→ **Collected material**:
•••

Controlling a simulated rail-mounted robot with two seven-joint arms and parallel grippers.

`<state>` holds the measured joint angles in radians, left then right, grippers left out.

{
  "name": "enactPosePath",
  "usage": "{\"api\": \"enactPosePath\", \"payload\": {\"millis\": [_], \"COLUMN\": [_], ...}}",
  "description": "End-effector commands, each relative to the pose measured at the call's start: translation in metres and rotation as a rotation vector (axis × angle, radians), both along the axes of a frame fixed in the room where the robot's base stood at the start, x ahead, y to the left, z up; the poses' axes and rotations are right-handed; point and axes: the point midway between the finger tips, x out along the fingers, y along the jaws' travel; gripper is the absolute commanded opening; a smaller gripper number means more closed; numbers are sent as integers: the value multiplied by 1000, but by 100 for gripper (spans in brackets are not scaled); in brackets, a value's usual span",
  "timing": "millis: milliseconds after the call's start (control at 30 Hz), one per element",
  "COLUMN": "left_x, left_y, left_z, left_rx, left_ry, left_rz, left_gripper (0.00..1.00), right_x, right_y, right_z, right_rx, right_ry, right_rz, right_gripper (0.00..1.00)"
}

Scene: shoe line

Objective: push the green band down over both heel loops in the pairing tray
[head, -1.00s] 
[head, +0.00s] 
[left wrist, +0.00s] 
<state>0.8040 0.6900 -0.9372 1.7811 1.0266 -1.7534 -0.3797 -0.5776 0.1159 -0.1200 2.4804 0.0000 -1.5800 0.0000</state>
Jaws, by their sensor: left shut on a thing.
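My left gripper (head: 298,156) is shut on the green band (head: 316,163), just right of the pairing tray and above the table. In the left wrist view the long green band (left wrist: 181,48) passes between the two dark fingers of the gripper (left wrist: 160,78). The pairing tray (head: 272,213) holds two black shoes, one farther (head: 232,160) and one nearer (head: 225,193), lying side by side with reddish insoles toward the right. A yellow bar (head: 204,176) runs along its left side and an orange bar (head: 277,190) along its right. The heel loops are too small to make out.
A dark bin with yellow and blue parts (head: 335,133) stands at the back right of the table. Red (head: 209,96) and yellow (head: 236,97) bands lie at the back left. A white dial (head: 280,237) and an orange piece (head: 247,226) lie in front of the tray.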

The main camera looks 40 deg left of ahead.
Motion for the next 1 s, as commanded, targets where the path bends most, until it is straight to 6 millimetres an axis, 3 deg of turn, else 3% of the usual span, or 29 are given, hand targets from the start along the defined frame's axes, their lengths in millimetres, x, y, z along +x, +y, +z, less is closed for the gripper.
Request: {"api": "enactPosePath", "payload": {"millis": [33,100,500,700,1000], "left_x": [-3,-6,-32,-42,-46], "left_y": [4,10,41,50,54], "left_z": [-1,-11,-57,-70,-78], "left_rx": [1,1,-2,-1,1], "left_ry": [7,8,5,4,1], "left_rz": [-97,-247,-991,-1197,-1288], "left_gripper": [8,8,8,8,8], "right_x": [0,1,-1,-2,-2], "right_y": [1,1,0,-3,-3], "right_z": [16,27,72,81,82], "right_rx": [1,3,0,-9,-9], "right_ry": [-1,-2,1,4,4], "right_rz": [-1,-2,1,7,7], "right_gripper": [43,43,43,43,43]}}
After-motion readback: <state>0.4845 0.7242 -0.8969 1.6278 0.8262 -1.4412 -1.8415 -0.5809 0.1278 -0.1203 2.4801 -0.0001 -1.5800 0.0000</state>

•••

→ **What this task involves**: Exactly the lines from the line that has "[left wrist, +0.00s]" through the line that has "<state>0.8040 0.6900 -0.9372" are to be repeated, both included, with nothing added.

→ **Answer to this task**:
[left wrist, +0.00s] 
<state>0.8040 0.6900 -0.9372 1.7811 1.0266 -1.7534 -0.3797 -0.5776 0.1159 -0.1200 2.4804 0.0000 -1.5800 0.0000</state>

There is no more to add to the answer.